• **WHAT YOU NEED TO DO**: Read the listing and extract each line that includes the word "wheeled".

• **Entries from a robot dataset**:
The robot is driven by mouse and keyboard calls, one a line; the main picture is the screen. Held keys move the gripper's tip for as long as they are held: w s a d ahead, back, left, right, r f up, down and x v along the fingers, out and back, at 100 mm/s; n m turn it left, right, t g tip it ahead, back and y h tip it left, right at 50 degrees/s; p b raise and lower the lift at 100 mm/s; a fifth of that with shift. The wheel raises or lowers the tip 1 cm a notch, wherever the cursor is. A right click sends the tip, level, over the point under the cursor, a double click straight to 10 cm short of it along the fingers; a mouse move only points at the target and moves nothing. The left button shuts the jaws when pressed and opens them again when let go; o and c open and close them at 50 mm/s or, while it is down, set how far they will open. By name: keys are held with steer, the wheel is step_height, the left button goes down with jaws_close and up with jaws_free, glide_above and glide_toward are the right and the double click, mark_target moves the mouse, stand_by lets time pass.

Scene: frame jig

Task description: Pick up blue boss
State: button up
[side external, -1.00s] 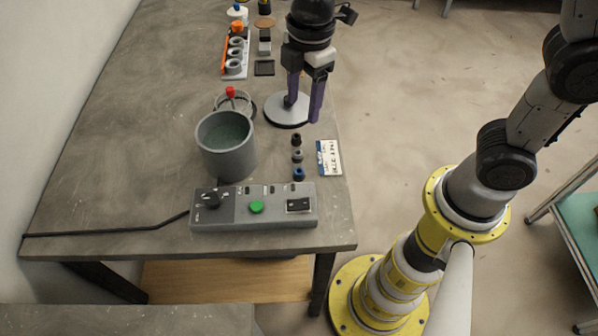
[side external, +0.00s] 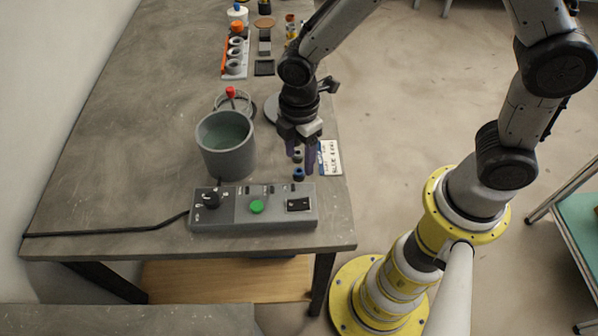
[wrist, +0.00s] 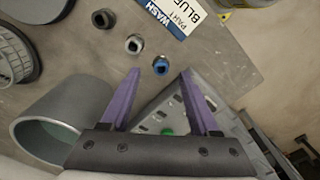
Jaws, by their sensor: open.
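The blue boss (side external: 298,174) is a small round part with a hole, standing on the grey table nearest the control box. It also shows in the wrist view (wrist: 160,66), just beyond my fingertips and between their lines. A grey boss (wrist: 134,44) and a dark boss (wrist: 103,19) stand in a row with it. My gripper (side external: 301,165) is open and empty above this row, with its two purple fingers spread. In the wrist view the fingertips (wrist: 160,72) point towards the blue boss and stay apart from it.
A grey control box (side external: 253,206) with a green button stands close to the blue boss. A grey cup (side external: 226,146) is to the left. A printed card (side external: 330,158) lies to the right, near the table edge. A red-topped part (side external: 231,92) and a parts rack (side external: 236,58) are farther back.

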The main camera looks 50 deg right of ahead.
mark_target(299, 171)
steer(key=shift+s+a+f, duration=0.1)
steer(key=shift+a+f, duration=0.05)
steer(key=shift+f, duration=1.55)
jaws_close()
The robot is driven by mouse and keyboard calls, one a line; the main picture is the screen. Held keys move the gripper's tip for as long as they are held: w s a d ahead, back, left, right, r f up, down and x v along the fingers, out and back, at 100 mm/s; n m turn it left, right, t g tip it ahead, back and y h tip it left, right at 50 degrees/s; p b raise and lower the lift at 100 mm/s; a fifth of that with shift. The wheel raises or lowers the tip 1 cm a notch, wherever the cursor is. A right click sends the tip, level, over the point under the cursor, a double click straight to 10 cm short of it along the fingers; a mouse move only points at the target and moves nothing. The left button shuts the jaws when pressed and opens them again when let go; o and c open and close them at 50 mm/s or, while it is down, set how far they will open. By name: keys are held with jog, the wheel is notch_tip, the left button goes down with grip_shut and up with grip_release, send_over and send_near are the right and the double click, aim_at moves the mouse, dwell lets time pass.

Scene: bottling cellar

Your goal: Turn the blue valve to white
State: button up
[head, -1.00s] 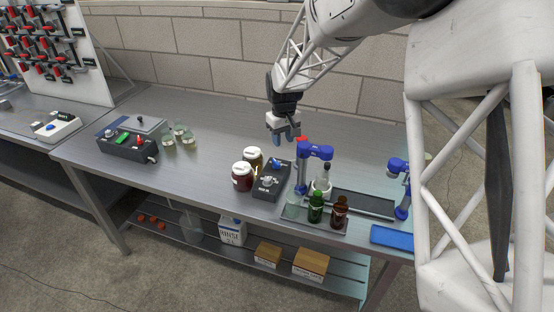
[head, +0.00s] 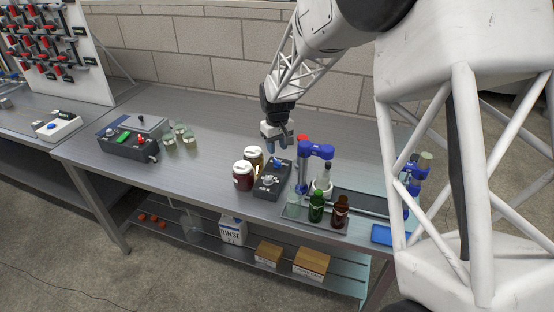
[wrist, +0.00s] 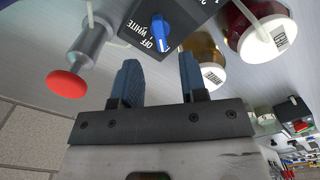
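The blue valve (wrist: 162,30) is a blue handle on top of a black box (wrist: 190,12) in the wrist view. One end of the handle lies by the printed word OFF; WHITE is printed beside it, and part of another label starting with 2 shows. In the head view the valve (head: 277,163) is a small blue spot on the black box (head: 268,186). My gripper (head: 277,146) is above and behind the box. In the wrist view my gripper (wrist: 161,78) is open, with an empty gap between its blue fingers, apart from the valve.
A red mushroom-shaped knob (wrist: 68,84) on a grey post stands near the box. Two white-lidded jars, one dark red (head: 242,181) and one amber (head: 259,161), stand left of it. A blue clamp stand (head: 316,150) and bottles (head: 316,208) stand right.

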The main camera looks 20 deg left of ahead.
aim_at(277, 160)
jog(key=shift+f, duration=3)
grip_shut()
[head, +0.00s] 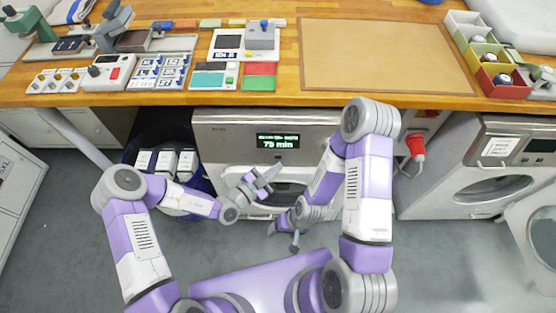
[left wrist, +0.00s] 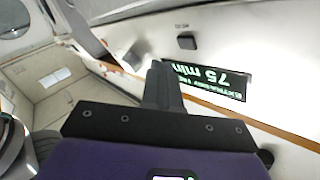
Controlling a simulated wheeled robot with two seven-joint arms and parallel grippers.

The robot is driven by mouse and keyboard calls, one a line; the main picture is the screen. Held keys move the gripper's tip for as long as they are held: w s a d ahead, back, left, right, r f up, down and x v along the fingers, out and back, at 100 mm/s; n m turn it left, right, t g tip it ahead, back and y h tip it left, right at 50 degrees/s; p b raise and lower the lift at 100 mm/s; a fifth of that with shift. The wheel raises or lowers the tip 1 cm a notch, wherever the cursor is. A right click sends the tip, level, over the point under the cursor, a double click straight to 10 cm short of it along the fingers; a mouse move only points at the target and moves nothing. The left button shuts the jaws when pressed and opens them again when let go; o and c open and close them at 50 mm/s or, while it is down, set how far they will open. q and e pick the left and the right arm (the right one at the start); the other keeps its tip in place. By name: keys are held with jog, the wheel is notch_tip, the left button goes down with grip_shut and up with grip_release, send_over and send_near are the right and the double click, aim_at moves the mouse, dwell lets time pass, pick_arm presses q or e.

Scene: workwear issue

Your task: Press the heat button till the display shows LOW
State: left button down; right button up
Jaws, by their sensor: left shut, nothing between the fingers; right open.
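The machine (head: 225,122) under the counter has a dark display (head: 278,142) with green text. Its large line reads 75 min; the smaller line above is too small to read surely. In the left wrist view the display (left wrist: 212,82) appears upside down. A dark button (left wrist: 187,42) sits on the pale panel there; its label cannot be read. My left gripper (head: 272,176) is shut and empty, in front of the machine below the display. Its fingers (left wrist: 160,75) show near the panel; I cannot tell whether they touch it. My right gripper (head: 283,238) is open and empty, lower down.
The wooden counter (head: 285,60) above holds trays, cards and small devices. A blue bin (head: 205,186) with white boxes stands left of the machine. Another machine (head: 490,150) stands at the right, beyond a red plug (head: 416,145). Grey floor is clear in front.

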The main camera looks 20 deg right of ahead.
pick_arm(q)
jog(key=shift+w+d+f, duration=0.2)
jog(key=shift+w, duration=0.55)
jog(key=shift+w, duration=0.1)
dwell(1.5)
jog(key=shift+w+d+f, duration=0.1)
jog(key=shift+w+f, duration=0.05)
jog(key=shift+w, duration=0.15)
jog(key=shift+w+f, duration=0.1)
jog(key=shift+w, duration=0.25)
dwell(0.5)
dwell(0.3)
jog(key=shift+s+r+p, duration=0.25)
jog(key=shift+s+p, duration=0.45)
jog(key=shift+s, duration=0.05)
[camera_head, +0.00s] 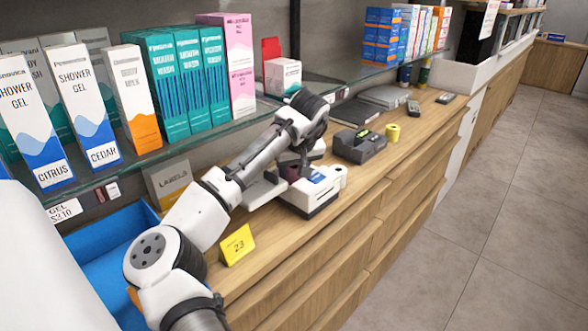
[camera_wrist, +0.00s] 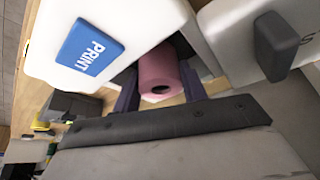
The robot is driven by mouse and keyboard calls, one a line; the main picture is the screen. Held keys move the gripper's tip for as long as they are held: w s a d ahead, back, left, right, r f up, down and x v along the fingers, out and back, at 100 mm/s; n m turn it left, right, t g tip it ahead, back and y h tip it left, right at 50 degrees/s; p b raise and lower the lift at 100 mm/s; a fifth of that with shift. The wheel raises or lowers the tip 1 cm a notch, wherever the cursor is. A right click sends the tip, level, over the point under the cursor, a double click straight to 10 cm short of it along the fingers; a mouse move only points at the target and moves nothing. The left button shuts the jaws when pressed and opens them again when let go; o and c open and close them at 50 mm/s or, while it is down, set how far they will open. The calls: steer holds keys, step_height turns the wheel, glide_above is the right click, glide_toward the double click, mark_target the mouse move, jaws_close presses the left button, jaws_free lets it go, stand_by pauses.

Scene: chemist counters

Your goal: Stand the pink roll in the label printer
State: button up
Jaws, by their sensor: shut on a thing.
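The pink roll (camera_wrist: 160,75) is between the two dark fingers of my gripper (camera_wrist: 161,84) in the wrist view. My gripper is shut on it, with the roll's dark core hole facing the camera. The white label printer (camera_wrist: 110,30) is right beside the roll, with its blue PRINT button at the left. The roll is at a gap between white parts of the printer; I cannot tell whether it touches the bottom. In the head view the printer (camera_head: 308,203) stands on the wooden counter, and my arm largely hides the roll and gripper.
A yellow card marked 23 (camera_head: 236,245) stands near the counter's front edge. A dark device (camera_head: 359,146) and a yellow roll (camera_head: 393,132) are farther along. A glass shelf (camera_head: 215,132) with boxes runs above the counter's back. A blue bin (camera_head: 108,243) lies at left.

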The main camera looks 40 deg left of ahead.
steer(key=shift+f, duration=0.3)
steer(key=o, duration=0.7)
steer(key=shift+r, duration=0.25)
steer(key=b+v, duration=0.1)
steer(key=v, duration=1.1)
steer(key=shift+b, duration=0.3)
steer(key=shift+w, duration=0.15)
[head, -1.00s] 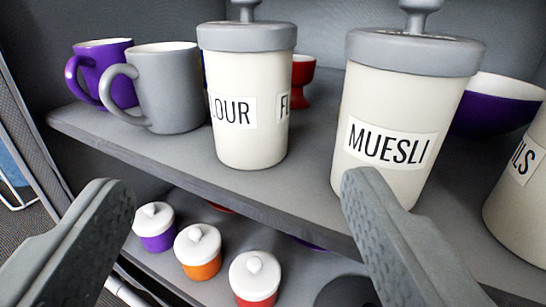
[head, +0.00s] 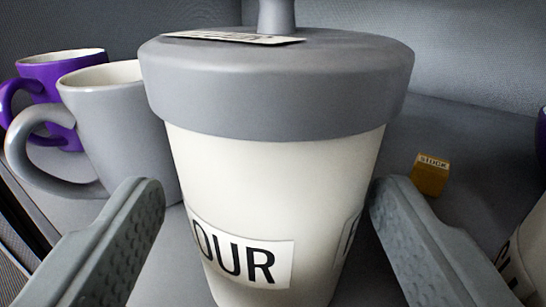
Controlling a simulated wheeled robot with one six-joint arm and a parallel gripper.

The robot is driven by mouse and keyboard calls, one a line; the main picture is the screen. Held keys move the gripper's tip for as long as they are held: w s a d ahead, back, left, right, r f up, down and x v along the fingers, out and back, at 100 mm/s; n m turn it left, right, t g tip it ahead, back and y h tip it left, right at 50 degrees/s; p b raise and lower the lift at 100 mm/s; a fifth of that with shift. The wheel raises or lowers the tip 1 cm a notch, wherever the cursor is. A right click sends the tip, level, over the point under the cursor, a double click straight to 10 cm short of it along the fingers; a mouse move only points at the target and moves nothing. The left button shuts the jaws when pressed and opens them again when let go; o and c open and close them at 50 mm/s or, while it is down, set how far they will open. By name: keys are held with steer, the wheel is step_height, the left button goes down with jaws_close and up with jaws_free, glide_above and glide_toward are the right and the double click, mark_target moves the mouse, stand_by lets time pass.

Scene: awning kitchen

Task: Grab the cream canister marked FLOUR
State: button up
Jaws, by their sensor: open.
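The cream canister marked FLOUR (head: 275,180) stands upright on the grey shelf, large in the middle of the head view. Its label is partly visible, reading "OUR". It has a wide grey lid with a knob, whose top is cut off by the frame. My gripper (head: 265,200) is open, with one finger at the canister's left side and the other at its right side. The right finger looks very near or against the wall; I cannot tell whether either finger touches.
A grey mug (head: 115,120) stands close at the canister's left, with a purple mug (head: 60,70) behind it. A small yellow block (head: 430,175) lies on the shelf to the right. Part of another cream canister (head: 528,255) shows at the lower right edge.

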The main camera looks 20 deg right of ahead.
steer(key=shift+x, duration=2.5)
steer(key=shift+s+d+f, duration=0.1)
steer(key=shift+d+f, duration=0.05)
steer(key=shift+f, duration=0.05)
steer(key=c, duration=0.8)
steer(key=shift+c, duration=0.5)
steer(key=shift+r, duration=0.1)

• **RESPONSE TO THIS TASK**:
Controlling a simulated wheeled robot with two seven-joint arms and parallel grippers.
Controlling a simulated wheeled robot with one six-joint arm and a parallel gripper.

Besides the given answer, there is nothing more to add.